Last week, something remarkable happened. The Bank of England let the cat out of the bag. In a paper called “Money Creation in the Modern Economy“, co-authored by three economists from the Bank’s Monetary Analysis Directorate, they stated outright that most common assumptions of how banking works are simply wrong, and that the kind of populist, heterodox positions more ordinarily associated with groups such as Occupy Wall Street are correct. In doing so, they have effectively thrown the entire theoretical basis for austerity out of the window.
To get a sense of how radical the Bank’s new position is, consider the conventional view, which continues to be the basis of all respectable debate on public policy. People put their money in banks. Banks then lend that money out at interest – either to consumers, or to entrepreneurs willing to invest it in some profitable enterprise. True, the fractional reserve system does allow banks to lend out considerably more than they hold in reserve, and true, if savings don’t suffice, private banks can seek to borrow more from the central bank.

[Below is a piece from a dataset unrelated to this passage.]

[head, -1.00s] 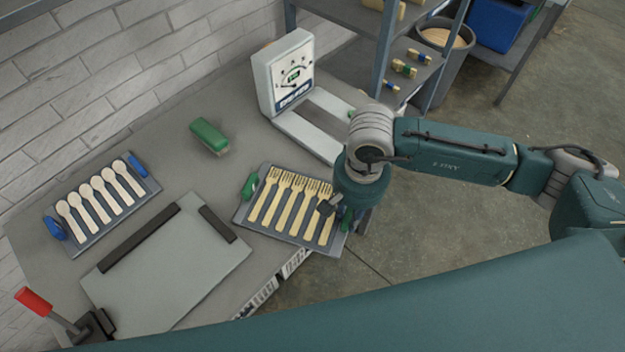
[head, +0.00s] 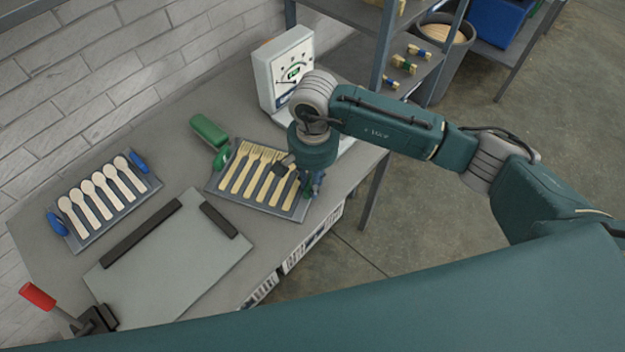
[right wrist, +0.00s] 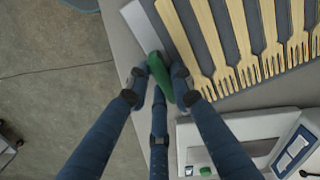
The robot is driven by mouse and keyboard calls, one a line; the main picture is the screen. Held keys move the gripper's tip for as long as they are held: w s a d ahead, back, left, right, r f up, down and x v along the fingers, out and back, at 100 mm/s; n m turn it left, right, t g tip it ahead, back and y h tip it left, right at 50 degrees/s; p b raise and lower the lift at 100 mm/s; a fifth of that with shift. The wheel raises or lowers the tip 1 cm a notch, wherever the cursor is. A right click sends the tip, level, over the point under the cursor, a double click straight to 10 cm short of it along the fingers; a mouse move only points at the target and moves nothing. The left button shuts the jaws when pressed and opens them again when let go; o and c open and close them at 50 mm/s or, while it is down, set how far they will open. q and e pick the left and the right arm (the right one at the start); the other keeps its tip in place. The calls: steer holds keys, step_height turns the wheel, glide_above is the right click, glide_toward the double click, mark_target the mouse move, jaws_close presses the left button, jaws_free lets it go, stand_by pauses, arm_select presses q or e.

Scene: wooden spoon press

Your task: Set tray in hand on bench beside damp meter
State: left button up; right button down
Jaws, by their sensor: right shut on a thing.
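The grey tray (head: 214,181) holds several wooden forks side by side and has green handles at its ends. My right gripper (head: 308,185) is shut on the tray's right-end handle. In the right wrist view, my right gripper (right wrist: 160,78) has its fingers around the green handle (right wrist: 160,77). The tray is over the bench; whether it touches the top I cannot tell. The damp meter (head: 283,68), a pale box with a dial, stands behind it, its base partly hidden by my arm. It also shows in the right wrist view (right wrist: 297,150). My left gripper is not in view.
A green brush (head: 208,131) lies close behind the tray's left end. A tray of wooden spoons (head: 87,234) with blue handles lies at left. A grey board (head: 170,262) with dark bars lies in front, near a red-handled lever (head: 38,297). Shelving (head: 412,70) stands at right.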

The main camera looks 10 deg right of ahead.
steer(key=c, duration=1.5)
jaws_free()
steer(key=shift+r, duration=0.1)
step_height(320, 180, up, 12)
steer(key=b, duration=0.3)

The central bank can print as much money as it wishes. But it is also careful not to print too much. In fact, we are often told this is why independent central banks exist in the first place. If governments could print money themselves, they would surely put out too much of it, and the resulting inflation would throw the economy into chaos. Institutions such as the Bank of England or US Federal Reserve were created to carefully regulate the money supply to prevent inflation. This is why they are forbidden to directly fund the government, say, by buying treasury bonds, but instead fund private economic activity that the government merely taxes.

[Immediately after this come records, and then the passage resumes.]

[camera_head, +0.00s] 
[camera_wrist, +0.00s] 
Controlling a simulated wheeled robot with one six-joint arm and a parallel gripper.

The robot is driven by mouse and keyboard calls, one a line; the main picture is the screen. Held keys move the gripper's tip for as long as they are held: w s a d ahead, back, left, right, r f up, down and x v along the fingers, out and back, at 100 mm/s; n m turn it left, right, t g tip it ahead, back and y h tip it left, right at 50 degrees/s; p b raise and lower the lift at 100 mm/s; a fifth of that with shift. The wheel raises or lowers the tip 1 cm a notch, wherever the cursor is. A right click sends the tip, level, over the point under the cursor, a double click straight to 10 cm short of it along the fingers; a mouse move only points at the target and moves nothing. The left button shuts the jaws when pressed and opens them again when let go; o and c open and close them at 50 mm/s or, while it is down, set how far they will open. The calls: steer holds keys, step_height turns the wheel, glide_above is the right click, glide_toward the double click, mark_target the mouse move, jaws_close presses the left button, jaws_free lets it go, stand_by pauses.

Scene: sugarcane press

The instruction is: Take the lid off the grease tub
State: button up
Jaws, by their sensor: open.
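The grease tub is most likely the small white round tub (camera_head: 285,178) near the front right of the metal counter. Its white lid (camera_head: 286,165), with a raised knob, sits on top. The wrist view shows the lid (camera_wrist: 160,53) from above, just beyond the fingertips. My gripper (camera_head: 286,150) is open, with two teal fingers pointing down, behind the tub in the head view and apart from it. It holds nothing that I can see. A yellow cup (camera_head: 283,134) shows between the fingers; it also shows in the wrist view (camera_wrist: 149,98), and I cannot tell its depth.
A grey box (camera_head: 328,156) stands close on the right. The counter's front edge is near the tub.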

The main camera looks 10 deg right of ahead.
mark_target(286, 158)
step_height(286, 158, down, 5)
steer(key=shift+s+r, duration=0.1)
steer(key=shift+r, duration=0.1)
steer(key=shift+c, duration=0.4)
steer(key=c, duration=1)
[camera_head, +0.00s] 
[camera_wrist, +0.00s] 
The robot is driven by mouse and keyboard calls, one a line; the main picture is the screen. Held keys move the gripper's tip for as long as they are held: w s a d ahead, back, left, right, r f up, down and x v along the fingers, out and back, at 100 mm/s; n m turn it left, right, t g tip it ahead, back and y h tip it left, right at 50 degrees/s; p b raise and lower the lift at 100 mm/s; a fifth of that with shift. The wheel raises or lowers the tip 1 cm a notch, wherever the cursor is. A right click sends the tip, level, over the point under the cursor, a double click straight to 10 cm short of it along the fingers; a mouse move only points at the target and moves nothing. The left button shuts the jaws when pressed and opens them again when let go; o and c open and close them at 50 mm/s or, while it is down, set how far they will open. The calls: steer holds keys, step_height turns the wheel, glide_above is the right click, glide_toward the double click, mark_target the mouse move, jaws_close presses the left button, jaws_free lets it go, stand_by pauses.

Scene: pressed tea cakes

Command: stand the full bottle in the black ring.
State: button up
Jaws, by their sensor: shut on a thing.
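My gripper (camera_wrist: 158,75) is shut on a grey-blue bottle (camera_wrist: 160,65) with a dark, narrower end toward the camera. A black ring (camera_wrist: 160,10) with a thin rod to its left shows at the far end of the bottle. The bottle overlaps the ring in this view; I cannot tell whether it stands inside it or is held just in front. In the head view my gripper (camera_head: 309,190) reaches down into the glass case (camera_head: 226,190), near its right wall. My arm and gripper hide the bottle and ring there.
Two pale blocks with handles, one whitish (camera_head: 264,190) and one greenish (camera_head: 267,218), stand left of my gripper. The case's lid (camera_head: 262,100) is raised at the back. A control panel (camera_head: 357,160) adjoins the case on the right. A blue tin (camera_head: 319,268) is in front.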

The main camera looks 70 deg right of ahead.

It’s this understanding that allows us to continue to talk about money as if it were a limited resource like bauxite or petroleum, to say “there’s just not enough money” to fund social programmes, to speak of the immorality of government debt or of public spending “crowding out” the private sector. What the Bank of England admitted this week is that none of this is really true. To quote from its own initial summary: “Rather than banks receiving deposits when households save and then lending them out, bank lending creates deposits” … “In normal times, the central bank does not fix the amount of money in circulation, nor is central bank money ‘multiplied up’ into more loans and deposits.”

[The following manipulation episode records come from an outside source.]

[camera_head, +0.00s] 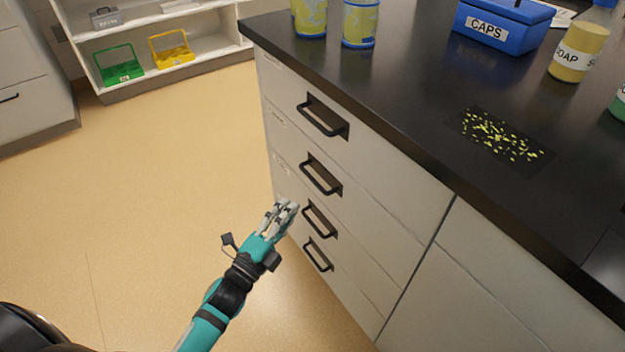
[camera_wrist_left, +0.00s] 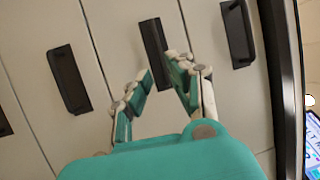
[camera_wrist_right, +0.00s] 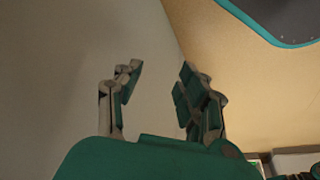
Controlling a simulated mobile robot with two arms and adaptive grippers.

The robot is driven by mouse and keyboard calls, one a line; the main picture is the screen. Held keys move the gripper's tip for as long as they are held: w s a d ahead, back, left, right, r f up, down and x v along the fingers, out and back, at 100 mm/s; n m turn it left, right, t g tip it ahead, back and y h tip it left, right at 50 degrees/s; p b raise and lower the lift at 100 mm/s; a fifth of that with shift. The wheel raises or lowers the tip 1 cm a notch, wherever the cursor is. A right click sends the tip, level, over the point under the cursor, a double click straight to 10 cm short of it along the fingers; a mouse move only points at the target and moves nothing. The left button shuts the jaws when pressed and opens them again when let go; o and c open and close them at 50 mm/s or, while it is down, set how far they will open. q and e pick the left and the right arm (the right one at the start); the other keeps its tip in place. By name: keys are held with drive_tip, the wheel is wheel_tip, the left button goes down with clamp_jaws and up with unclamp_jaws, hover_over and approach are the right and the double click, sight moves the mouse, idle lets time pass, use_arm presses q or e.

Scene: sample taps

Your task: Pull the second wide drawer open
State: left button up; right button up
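The second wide drawer's dark handle (camera_head: 320,176) is below the top drawer's handle (camera_head: 322,118) in the head view. The drawer is shut, flush with the light cabinet front. My left gripper (camera_head: 284,209) is open, left of and a little below that handle in the picture. In the left wrist view the second handle (camera_wrist_left: 155,55) lies ahead, between the spread fingers (camera_wrist_left: 158,80) as seen from there. It looks ungripped, and the remaining distance is hard to tell. My right gripper (camera_wrist_right: 157,85) is open and empty in the right wrist view. It does not show in the head view.
The third handle (camera_head: 319,220) and bottom handle (camera_head: 318,255) sit lower on the same front. The black countertop (camera_head: 400,110) overhangs the drawers and bears a blue CAPS box (camera_head: 500,25), jars and scattered yellow bits. The floor (camera_head: 150,190) left of the drawers is clear.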

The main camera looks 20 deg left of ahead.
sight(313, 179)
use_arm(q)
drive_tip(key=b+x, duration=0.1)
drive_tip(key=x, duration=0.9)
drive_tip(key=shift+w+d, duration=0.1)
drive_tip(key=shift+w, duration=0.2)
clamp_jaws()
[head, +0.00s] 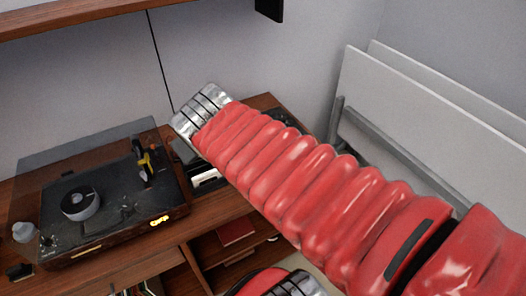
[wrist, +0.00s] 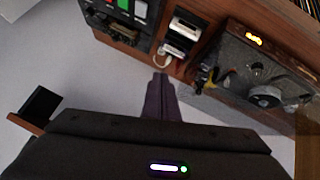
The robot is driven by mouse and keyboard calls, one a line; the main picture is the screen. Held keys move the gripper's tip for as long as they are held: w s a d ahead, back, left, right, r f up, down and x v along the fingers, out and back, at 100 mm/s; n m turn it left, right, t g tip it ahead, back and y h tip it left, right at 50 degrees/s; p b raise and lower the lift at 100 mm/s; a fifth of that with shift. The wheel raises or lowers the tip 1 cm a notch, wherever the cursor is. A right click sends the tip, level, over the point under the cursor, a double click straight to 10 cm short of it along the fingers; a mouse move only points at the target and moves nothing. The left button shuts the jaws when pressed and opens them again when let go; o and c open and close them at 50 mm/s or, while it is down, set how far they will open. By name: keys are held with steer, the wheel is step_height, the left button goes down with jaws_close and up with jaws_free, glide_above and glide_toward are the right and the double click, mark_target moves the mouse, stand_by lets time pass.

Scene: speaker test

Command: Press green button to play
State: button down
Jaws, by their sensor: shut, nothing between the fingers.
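A dark panel (wrist: 125,24) with coloured buttons is at the top left of the wrist view, cut off by the frame edge. In the head view my red sleeved arm covers most of the panel's area, and the fingertips and green button are hidden.
A turntable (head: 110,205) with a raised clear lid stands on the wooden cabinet (head: 215,215); the turntable also shows in the wrist view (wrist: 265,75). A small white and black device (head: 206,180) sits between it and my arm. A wooden shelf (head: 60,16) is above. White boards (head: 410,110) lean at right.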

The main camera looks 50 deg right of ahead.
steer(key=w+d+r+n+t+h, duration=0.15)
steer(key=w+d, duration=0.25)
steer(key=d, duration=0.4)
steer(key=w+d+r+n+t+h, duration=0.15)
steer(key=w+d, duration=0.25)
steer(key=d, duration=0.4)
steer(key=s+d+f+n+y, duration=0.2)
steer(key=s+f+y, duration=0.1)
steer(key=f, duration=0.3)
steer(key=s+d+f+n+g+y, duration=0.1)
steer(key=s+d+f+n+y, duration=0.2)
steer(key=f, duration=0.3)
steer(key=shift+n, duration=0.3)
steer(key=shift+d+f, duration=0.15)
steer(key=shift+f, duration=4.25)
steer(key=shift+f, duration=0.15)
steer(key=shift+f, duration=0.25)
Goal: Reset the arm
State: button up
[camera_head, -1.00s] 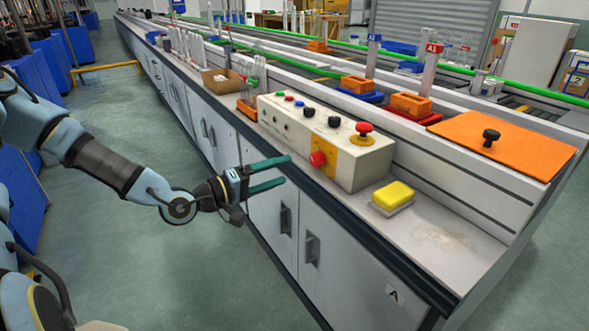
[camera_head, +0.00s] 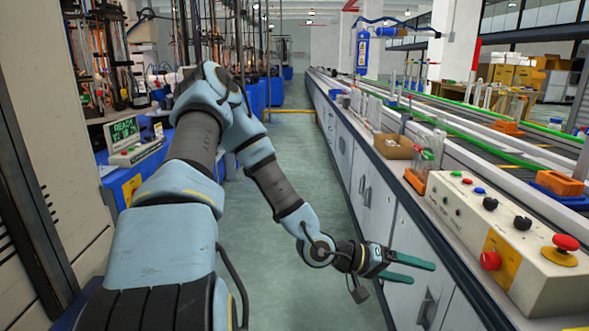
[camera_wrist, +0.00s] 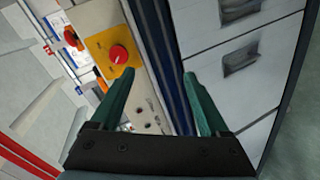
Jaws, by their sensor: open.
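My gripper (camera_head: 408,268) is open and empty, with its two green fingers apart. In the head view it hangs over the aisle beside the long bench's cabinet front, pointing right. In the wrist view the fingers of my gripper (camera_wrist: 160,88) spread apart with nothing between them. My arm reaches forward and then bends right and down toward the bench.
A control box (camera_head: 520,240) with a red stop button (camera_head: 566,242) stands on the bench at the right. Cabinet doors (camera_head: 408,255) lie close to the fingers. Blue-based equipment (camera_head: 140,165) lines the left. The aisle floor (camera_head: 297,135) is clear.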

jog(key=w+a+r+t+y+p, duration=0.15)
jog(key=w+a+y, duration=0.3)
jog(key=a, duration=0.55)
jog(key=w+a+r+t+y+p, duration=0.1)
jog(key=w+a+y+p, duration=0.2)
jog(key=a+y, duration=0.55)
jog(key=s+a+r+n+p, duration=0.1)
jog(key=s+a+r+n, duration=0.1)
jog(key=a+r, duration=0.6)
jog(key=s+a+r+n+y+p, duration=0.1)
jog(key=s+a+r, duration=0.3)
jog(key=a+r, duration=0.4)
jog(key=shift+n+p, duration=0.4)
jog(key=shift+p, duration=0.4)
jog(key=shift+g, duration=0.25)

In other words, everything we know is not just wrong – it’s backwards. When banks make loans, they create money. This is because money is really just an IOU. The role of the central bank is to preside over a legal order that effectively grants banks the exclusive right to create IOUs of a certain kind, ones that the government will recognise as legal tender by its willingness to accept them in payment of taxes. There’s really no limit on how much banks could create, provided they can find someone willing to borrow it. They will never get caught short, for the simple reason that borrowers do not, generally speaking, take the cash and put it under their mattresses; ultimately, any money a bank loans out will just end up back in some bank again. So for the banking system as a whole, every loan just becomes another deposit. What’s more, insofar as banks do need to acquire funds from the central bank, they can borrow as much as they like; all the latter really does is set the rate of interest, the cost of money, not its quantity. Since the beginning of the recession, the US and British central banks have reduced that cost to almost nothing. In fact, with “quantitative easing” they’ve been effectively pumping as much money as they can into the banks, without producing any inflationary effects.
and this sums it all up:
“Money is really just an IOU. The role of the central bank is to preside over a legal order that effectively grants banks the exclusive right to create IOUs of a certain kind, ones that the government will recognise as legal tender by its willingness to accept them in payment of taxes. There’s really no limit on how much banks could create, provided they can find someone willing to borrow it.”